Le prolétariat serait cette figure politique nommant une façon de toucher le fond et à partir de là de pouvoir repartir vers l’existence, d’être en mesure de relancer l’existence libre.

Il y a deux façons de l’entendre ; que la nécessité doit se retourner en liberté ou bien que la nécessité apparente doit se révéler comme liberté, c’est-à-dire que, dans cette logique très abstraite, le mouvement des catégories doit ultimement se révéler comme ayant été depuis le départ le mouvement d’une liberté subjective, même si, curieusement, dans les catégories qui sont celles de Hegel, cette subjectivité est attachée à l’élément du concept. Mais peu importe pour nous car ce qui importe ici est la traduction politique de ce schème. On peut le dire autrement pour déjà lancer un élément polémique, la nécessité apparente, cela peut être les dispositifs de l’Empire qui s’avère n’être que le mouvement propre de la liberté, à savoir le processus constituant de la multitude. Empire comme une reconduction du schème prolétarien même si c’est d’une façon totalement délestée de l’orthodoxie dont on vient de parler.

Ce schème prolétarien qu’on trouve dans la pensée des multitudes de Negri, pensée d’ailleurs peut-être ancienne, peut-être que tout le monde a dépassé ça depuis longtemps, je pense qu’on le retrouve aussi dans la théorie du Bloom par exemple de Tiqqun.

Dans le premier Tiqqun, la figure prolétarienne n’y est pas dégagée des modalités concrètes de l’exploitation, elle procède d’une sorte de catastrophe existentielle. Le Bloom, c’est le nom de la forme extrême du devenir étranger à soi-même et au monde, le nom de celui qui est partout là sans y être, celui qui n’est jamais présent en situation et ça parce qu’il est en quelque sorte le produit de la croyance libérale, plus largement moderne, plus largement encore occidentale selon laquelle la liberté se confond avec l’absence de liens et avec une attention la plus exclusive à son Moi.

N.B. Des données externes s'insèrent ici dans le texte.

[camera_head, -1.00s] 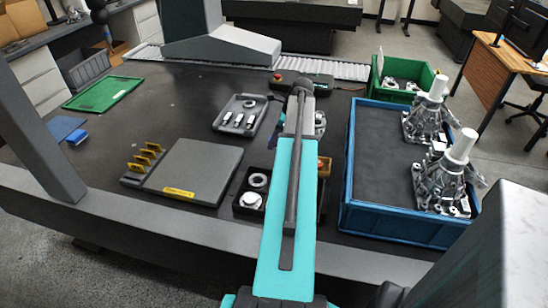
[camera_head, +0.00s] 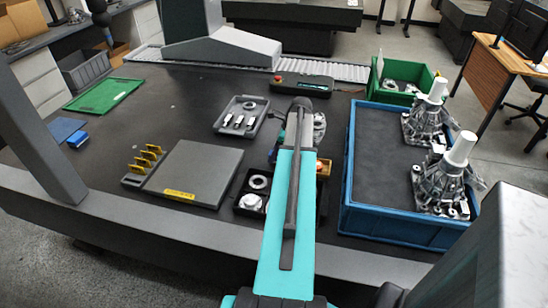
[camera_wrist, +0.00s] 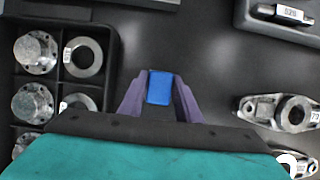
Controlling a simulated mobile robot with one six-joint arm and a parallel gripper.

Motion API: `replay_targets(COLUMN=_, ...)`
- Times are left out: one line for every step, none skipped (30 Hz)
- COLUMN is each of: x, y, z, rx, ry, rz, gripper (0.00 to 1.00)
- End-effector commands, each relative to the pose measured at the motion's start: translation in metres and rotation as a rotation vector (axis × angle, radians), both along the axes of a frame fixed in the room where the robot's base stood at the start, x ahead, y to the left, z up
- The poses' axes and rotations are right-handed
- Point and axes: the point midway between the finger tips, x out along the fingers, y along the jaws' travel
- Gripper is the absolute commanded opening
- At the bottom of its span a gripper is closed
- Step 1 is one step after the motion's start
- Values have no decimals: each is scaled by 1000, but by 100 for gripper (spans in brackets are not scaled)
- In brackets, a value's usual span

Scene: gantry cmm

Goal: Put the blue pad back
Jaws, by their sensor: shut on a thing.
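A small blue pad (camera_wrist: 159,88) is held between the purple fingertips of my gripper (camera_wrist: 159,100) in the wrist view. The gripper is shut on it, with the dark tabletop around and beyond it. In the head view my arm hides the pad and most of the gripper. At the far left of the table lie a flat blue sheet (camera_head: 62,129) and a small blue block (camera_head: 77,138) at its edge.
A black compartment box (camera_wrist: 103,12) with rings and flanged parts is left of the gripper. Metal fittings (camera_wrist: 262,108) lie to its right. A grey tray (camera_head: 222,126), grey plate (camera_head: 197,166) and large blue crate (camera_head: 347,190) surround the arm. The left-middle table is clear.

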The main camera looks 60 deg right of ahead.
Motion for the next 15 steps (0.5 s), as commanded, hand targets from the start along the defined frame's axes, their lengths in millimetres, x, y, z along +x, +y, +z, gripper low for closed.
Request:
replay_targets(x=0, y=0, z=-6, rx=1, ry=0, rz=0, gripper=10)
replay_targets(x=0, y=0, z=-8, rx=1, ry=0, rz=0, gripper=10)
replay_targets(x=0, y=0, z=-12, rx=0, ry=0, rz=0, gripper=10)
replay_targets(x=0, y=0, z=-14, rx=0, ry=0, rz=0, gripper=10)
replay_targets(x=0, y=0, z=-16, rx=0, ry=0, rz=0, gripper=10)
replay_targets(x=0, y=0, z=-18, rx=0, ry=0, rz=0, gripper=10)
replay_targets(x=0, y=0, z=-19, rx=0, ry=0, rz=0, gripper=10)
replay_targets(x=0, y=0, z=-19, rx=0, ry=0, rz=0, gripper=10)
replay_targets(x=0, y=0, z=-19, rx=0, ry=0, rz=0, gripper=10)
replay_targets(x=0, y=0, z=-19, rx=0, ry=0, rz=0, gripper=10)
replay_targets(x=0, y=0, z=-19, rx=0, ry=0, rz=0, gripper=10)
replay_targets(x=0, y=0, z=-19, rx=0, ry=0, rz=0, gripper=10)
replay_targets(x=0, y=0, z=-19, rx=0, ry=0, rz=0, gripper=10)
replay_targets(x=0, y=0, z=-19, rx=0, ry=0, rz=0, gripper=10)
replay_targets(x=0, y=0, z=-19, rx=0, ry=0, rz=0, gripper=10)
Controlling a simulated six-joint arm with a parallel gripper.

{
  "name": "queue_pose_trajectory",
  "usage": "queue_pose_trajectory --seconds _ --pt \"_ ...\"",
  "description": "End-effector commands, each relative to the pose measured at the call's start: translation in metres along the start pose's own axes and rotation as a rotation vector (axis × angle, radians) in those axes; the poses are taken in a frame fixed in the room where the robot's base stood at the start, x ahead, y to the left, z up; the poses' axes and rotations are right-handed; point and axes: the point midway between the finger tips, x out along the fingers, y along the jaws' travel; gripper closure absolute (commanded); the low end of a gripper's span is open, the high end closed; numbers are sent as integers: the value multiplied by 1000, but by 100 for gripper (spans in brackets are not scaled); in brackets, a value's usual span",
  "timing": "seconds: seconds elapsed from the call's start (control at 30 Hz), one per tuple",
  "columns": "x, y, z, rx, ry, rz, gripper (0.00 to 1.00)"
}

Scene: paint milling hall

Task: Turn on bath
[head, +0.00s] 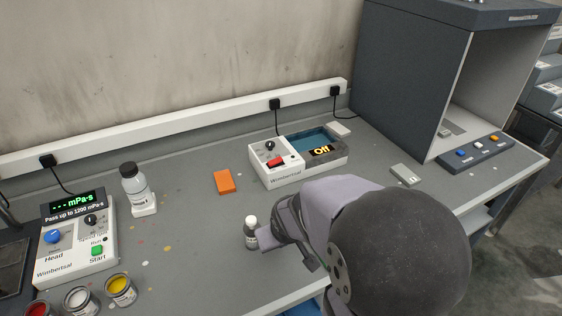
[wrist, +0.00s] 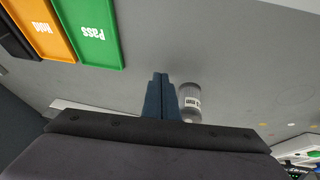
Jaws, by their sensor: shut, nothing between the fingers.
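The bath (head: 291,175) is a white unit marked Wimbertsal on the bench, with a dark-rimmed blue basin (head: 316,140) behind. Its small display (head: 321,151) reads "Off" in amber. A red switch (head: 277,162) and a black knob (head: 270,147) are on its front part.
A small white-capped bottle (head: 251,232) stands close beside my gripper; it also shows in the wrist view (wrist: 190,103). An orange block (head: 225,181) lies left of the bath. A viscometer unit (head: 78,240), open paint cans and a grey booth (head: 420,80) stand farther out.

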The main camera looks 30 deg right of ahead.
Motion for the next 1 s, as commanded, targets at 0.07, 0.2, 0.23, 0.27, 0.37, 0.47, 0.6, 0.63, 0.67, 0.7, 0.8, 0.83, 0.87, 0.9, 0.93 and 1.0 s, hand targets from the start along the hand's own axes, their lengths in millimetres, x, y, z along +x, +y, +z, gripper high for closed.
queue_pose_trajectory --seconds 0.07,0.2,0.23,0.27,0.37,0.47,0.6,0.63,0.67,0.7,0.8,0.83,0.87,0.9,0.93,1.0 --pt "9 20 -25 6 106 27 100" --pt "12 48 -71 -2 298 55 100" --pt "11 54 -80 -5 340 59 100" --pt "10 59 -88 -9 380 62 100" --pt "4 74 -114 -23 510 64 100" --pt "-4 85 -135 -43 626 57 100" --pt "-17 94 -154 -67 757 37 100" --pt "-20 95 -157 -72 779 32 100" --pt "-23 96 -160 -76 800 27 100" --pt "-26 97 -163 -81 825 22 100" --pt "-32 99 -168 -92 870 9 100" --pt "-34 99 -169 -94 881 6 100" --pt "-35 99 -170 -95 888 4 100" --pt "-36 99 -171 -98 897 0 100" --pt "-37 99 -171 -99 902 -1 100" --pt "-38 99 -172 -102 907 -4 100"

En gros, le Bloom, c’est la figure de celui qui se trouve jeté dans une sorte de désappartenance, celui qui n’appartient à rien, ni à un monde, ni à quoi que ce soit qui fasse monde, ni à quoi que ce soit qui fasse communauté, et pas davantage à lui-même, même s’il est extrêmement soucieux de son Moi, lequel ne se révèle être qu’une abstraction vide, il est donc livré à la fausse liberté. Etant dans ce schème prolétarien, cette condition commune de désappartenance en tant que telle nomme à la fois l’indice et l’amorce d’un retournement. La nécessité ici, on peut l’entendre comme une nécessité destinale en quelque sorte. Elle ne résulte pas directement de l’exploitation du travail vivant mais du fait qu’on touche le fond dans l’aliénation, dans l’Entfremdung, dans le devenir étranger à soi. L’aliénation, même si le terme n’est pas utilisé, ne peut pas s’approfondir, c’est pour ça que le Bloom est la figure par laquelle « on » touche le fond, ce « on » désignant le monde occidental.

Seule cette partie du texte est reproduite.